With reference to FIGS. 1 through 5, the drive coupling 146 is affixed to the bottom end of a vertical drive shaft 150 that extends through a central through bore 152 in a valve cover assembly, generally designated 154. Cover assembly 154 comprises an inverted box-like rectangular metal casing 156 with a high temperature insulating lining 158, such as an refractory ceramic fiber board or a mineral wool bat, supported on top of the metal valve support casing 76 to which it is connected, as shown in FIGS. 3 and 4, by mounting bolts 160 which extend through bolt holes 162 (FIG. 6) in the parallel mounting flanges 86. A lining paper 164 of insulating refractory material, such as a refractory fiber paper, between the lower surface of the cover assembly 154 and the upper surface of the valve support 74 provides a gas-tight seal therebetween.
With continued reference to FIGS. 1 through 5, and also to FIG. 8, the drive shaft 150 is rotatably driven about its vertical, longitudinal axis by a rotary drive mechanism, generally designated 166, mounted on a support post 168 affixed to one side of the metal valve support casing 76 and comprising an air actuator 170 having a piston rod connected by a link 172 to a hollow, tubular fitting 174 affixed as by welding to the top of the drive shaft 150. As is apparent, rotation of the drive shaft 150 is imparted to the valve plug 130. To insure that the movement of the valve plug 130 is purely rotational, the upper end of the tubular fitting 174 has a square cross section and is held vertically centered within a mating square bore 176 in a disc-shaped, lubricant-impregnated bearing 178 that is slidably and rotationally received within a vertical through bore 180 in a bearing guide plate 182 affixed by bracket assemblies 184 to the bottom of a horizontal cross beam 186 connected by vertical legs 188 to the sides of the valve support casing 76. The disc-shaped bearing 178 bears against an upwardly-facing shoulder formed near the top of the drive shaft fitting 174. The bracket assemblies 184 and the bearing guide plate 182 have cooperating bolt-receiving slots and holes to enable the location of the through bore 180 in the bearing guide plate 182 to be accurately adjusted to ensure centering of the tubular fitting 174, and thereby to insure that the drive shaft 150 and the valve plug 130 are confined for rotation about a vertical axis.

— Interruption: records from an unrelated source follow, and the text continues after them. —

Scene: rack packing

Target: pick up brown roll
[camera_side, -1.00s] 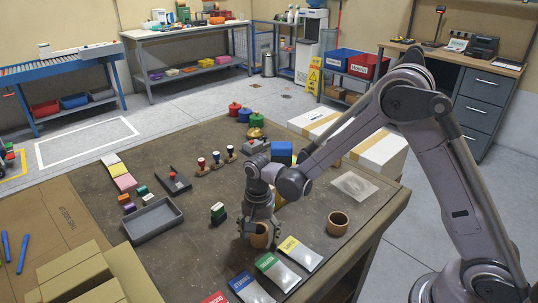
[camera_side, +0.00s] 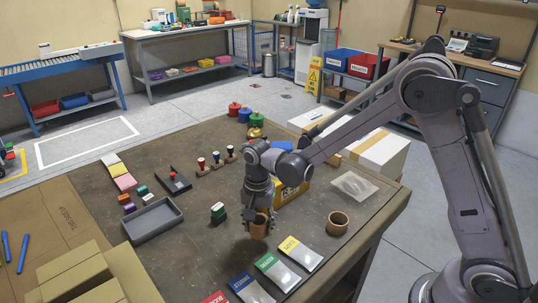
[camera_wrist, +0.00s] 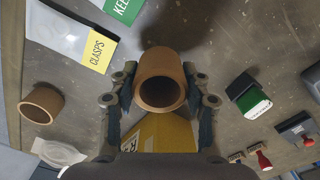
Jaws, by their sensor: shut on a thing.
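My gripper (camera_side: 257,222) is shut on a brown roll (camera_side: 259,227), a short hollow tube, and holds it a little above the dark worktable. In the wrist view the same roll (camera_wrist: 160,82) sits between the two fingers (camera_wrist: 160,100), its open end facing the camera. A second brown roll (camera_side: 338,222) stands on the table to the right, apart from my gripper. It also shows at the left of the wrist view (camera_wrist: 41,104).
Bags with yellow (camera_side: 290,250), green (camera_side: 272,270) and blue (camera_side: 247,288) labels lie at the front. A green stamp (camera_side: 218,212) stands left of my gripper, near a grey tray (camera_side: 153,220). A yellow box (camera_side: 292,192) is just behind. A clear bag (camera_side: 355,186) lies right.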

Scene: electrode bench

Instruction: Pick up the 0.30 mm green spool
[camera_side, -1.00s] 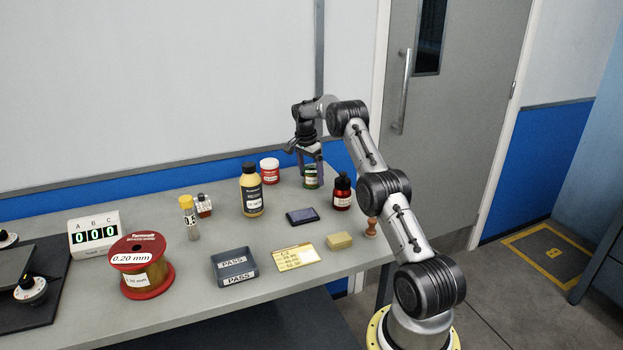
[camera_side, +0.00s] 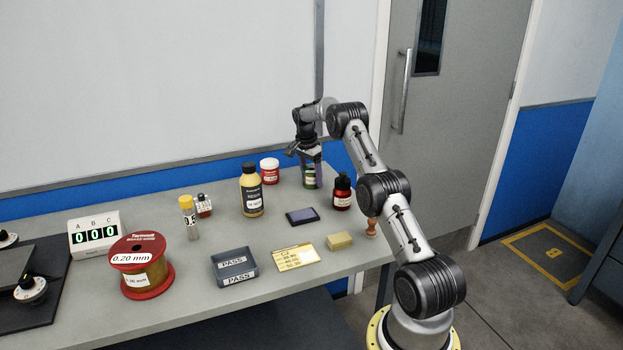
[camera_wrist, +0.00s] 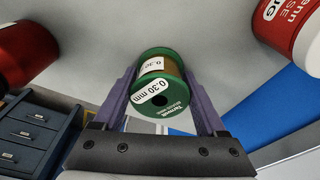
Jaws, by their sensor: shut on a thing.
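The green spool (camera_wrist: 172,107) with a "0.30 mm" label is between the two purple fingers of my gripper (camera_wrist: 160,95) in the wrist view. The fingers are shut on it, one on each side. In the side view the spool (camera_side: 310,181) is at the back right of the bench, small and partly covered by the fingers of my gripper (camera_side: 310,172), which reach down around it from above. I cannot tell whether the spool touches the bench top.
A dark red-labelled bottle (camera_side: 342,193) stands close to the right of the spool, and a red-and-white jar (camera_side: 269,171) to its left. A yellow bottle (camera_side: 251,192) is farther left. A dark pad (camera_side: 302,216) lies in front. A larger red spool (camera_side: 143,266) stands at the front left.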

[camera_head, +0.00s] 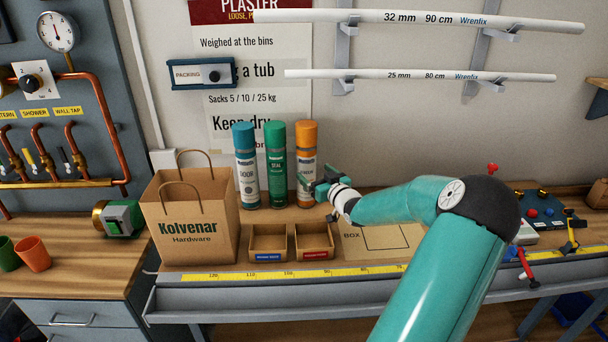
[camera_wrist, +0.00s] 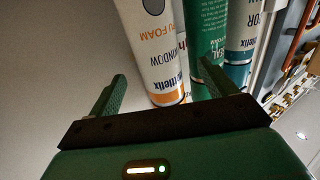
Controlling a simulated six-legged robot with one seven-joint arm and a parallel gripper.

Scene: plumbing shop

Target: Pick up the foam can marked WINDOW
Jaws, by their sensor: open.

To resist any tendency of the valve plug 130 to move upwardly, and also to accommodate the lowering of the valve plug 130 into the valve plug cavity 110 as the parts become worn, the valve operating assembly 148 is provided with a self-adjusting hold down assembly, generally designated 189. The hold down assembly 189 is provided with a spring centering shaft 190 which slidably extends into the hollow interior of the tubular drive shaft fitting 174. A compression spring 191 is coiled about the centering shaft 190 and confined between an enlarged head 192 at the top of the centering shaft 190 and a washer 193 that overlies the disc-shaped bearing 178 which bears downwardly onto an upwardly-facing shoulder formed near the top of the drive-shaft fitting 174. As is evident from an inspection of FIG. 5, for example, the compression spring 191 biases the disc-shaped bearing 178 downwardly, which in turns maintains a downward pressure on the drive shaft 150 and the valve plug 130. At the same time, the compression spring 191 biases the centering shaft 190 upwardly against a needle-shaped lower end of a threaded bearing screw 194 which is threadedly received in threaded bores in mounting plates 195 mounted on the horizontal cross beam 186. As apparent, the bearing screw 194 enables the spring centering shaft 190 to move laterally as may be needed to accommodate to slightly different adjusted positions of the disc-shaped bearing 178 in order to prevent a binding of the parts of the valve operating assembly 148.
Further in the interest of preventing oxygen from engaging the graphite valve parts, namely the valve body 96 and the valve plug 130, nitrogen or another suitable cover gas under low pressure is preferably introduced into the valve cover assembly 154 through a gas inlet fitting 196 that extends through a sidewall of the cover assembly 154 and that is connected to a nitrogen gas source (not shown). A packing gland assembly 198 of conventional construction is used to provide a seal between the drive shaft 150 and the cover assembly 154.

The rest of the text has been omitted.